Tuesday, June 3, 2008

Grown in Transit


Grown in Transit

Supermarkets and modern food transportation systems have sacrificed freshness and seasonality in favour of warehousing depots, bulk transportation and blemish-free produce. But a new attitude is emerging, with the creation of innovative ways of growing food in transit rather than refrigerating products into suspended animation.

Design Academy Eindhoven graduate Agata Jaworska's project "Made in Transit" aims to eliminate the wasted time and trapped inventory in many supply chains by actually growing produce en route to the store. Jaworska's concept aims to move from "Best Before" preservative packaging to "Ready By" cultivational packaging which consumers would open when the product was ready for consumption.
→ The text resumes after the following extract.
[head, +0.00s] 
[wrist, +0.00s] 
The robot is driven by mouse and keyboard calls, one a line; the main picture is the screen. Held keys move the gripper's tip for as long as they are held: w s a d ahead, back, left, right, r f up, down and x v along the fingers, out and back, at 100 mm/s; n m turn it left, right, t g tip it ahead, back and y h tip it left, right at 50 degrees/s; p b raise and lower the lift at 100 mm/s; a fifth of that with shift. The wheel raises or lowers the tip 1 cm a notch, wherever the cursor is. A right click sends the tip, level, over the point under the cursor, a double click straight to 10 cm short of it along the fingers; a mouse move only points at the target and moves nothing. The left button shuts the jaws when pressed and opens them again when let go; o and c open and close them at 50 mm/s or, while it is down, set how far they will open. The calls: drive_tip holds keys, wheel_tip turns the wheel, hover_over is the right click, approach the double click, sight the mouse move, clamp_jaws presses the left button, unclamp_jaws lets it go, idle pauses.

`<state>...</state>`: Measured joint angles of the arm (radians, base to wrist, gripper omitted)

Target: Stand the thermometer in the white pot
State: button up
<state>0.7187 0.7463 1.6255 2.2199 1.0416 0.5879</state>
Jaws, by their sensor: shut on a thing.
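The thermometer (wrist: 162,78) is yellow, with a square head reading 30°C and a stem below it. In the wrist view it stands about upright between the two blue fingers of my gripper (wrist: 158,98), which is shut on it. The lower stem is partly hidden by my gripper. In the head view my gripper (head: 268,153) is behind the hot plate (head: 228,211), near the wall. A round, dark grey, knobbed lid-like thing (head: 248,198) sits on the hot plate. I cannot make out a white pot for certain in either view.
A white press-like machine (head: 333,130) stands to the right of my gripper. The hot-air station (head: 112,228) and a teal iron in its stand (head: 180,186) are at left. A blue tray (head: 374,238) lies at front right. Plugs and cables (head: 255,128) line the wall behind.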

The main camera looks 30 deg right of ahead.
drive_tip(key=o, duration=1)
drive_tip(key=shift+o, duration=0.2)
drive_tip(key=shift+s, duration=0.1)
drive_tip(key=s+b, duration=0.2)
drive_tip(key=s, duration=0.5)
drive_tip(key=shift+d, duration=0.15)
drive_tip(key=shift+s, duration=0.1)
Jaworska's first example [below] would grow mushrooms on the way to the supermarket.

The instant a crop is removed from the ground or separated from its parent plant, a steady process of deterioration begins, says Jaworska. Methods to compensate for the loss of quality, taste and nutrients can only slow the process of deterioration but the result will never match what we have at the source of life. The Grown in Transit concept enables growth along the way, to deliver absolute freshness and allow the consumer to harvest their own food. The idea would also minimise excess packaging such as the plastic film and crates that protect delicate food items in transit. These are rarely reused.